What to work on ▸ Set down the data below from its first line to the line holding "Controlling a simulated", inclusive; omit all pictures.

**********

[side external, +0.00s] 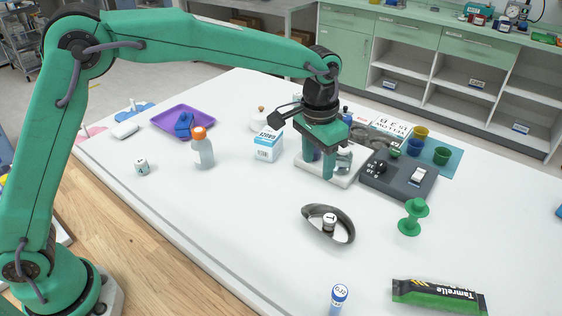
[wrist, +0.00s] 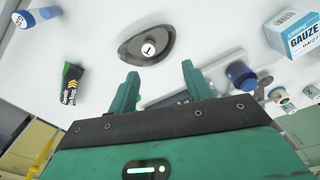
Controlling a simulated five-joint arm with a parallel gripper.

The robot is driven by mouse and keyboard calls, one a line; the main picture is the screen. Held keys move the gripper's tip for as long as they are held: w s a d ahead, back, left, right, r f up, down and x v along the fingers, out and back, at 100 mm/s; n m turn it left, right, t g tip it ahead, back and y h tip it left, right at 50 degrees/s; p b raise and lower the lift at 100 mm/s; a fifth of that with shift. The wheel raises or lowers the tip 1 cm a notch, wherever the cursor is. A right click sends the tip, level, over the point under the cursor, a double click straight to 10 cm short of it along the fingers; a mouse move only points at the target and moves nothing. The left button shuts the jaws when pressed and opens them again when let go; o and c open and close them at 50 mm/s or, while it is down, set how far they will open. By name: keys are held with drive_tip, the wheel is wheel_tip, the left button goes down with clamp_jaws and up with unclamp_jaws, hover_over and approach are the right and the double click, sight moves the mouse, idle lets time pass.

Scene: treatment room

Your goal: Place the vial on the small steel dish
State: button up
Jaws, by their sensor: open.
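A small vial (side external: 329,222) with a white top marked T stands in the oval, dark grey steel dish (side external: 345,233) near the table's middle. In the wrist view the vial (wrist: 148,49) shows from above, inside the rim of the dish (wrist: 129,46). My gripper (side external: 328,170) points down behind the dish in the side view, beside a white device base. Its fingers are apart in the wrist view (wrist: 160,74), with nothing held between them. The vial and dish are clear of the fingers.
A grey box device (side external: 398,180) is right of my gripper; a gauze box (side external: 268,145) and orange-capped bottle (side external: 202,150) are left. A green spool-like stand (side external: 412,217), blue-ended tube (side external: 339,298) and green packet (side external: 438,296) lie nearer. The front left tabletop is clear.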

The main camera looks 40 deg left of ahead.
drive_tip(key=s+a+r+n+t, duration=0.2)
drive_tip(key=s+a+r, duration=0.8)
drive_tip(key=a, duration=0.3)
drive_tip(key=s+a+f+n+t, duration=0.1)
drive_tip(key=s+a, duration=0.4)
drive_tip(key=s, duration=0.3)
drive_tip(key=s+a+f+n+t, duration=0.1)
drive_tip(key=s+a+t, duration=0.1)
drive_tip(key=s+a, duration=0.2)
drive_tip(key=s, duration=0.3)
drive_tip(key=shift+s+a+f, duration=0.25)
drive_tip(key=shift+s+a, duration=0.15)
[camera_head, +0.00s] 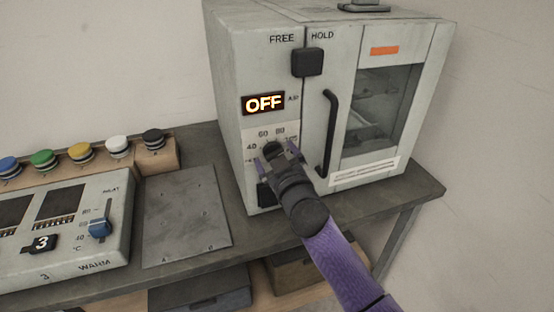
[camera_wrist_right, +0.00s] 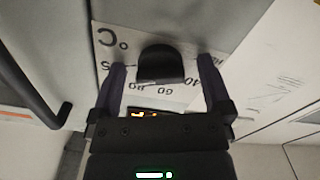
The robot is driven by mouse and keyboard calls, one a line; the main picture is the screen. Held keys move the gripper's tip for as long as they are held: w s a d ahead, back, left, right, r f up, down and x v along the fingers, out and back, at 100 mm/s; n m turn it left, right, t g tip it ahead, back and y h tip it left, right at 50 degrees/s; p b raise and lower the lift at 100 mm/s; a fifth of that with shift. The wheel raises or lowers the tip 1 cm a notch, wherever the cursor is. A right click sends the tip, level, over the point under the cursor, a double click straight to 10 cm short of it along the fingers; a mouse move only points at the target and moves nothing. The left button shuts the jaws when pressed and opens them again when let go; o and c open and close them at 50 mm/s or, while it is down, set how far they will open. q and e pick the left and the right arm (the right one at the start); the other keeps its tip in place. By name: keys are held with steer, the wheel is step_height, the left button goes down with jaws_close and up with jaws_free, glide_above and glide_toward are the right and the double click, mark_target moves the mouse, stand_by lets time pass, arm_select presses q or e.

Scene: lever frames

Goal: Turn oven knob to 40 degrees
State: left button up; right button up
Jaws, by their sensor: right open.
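The oven (camera_head: 230,60) is a pale grey box on the table, with a lit display (camera_head: 264,103) reading OFF. Below the display is a dial plate with 40, 60, 80 and 105 marks around the dark oven knob (camera_head: 272,148). My right gripper (camera_head: 278,155) is at the knob, its arm covering the lower part of the dial. In the right wrist view the black knob (camera_wrist_right: 161,66) sits between the two spread fingers of the right gripper (camera_wrist_right: 161,80), with a gap on each side. Where the knob points is not clear. My left gripper is not in view.
The black door handle (camera_head: 329,132) stands out just right of my right gripper. A black block (camera_head: 307,62) sits above, by FREE and HOLD. Left are a metal plate (camera_head: 186,215), a panel with a blue slider (camera_head: 100,228), and several coloured buttons (camera_head: 43,158).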

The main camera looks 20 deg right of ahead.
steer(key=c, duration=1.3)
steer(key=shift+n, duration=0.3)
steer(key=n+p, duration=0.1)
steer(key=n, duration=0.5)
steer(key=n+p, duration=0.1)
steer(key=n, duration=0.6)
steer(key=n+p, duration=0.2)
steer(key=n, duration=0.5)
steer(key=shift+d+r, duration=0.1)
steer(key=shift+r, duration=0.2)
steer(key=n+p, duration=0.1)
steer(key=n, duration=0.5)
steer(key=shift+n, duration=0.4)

**********

Written response ▸
[side external, +0.00s] 
[wrist, +0.00s] 
Controlling a simulated five-joint arm with a parallel gripper.

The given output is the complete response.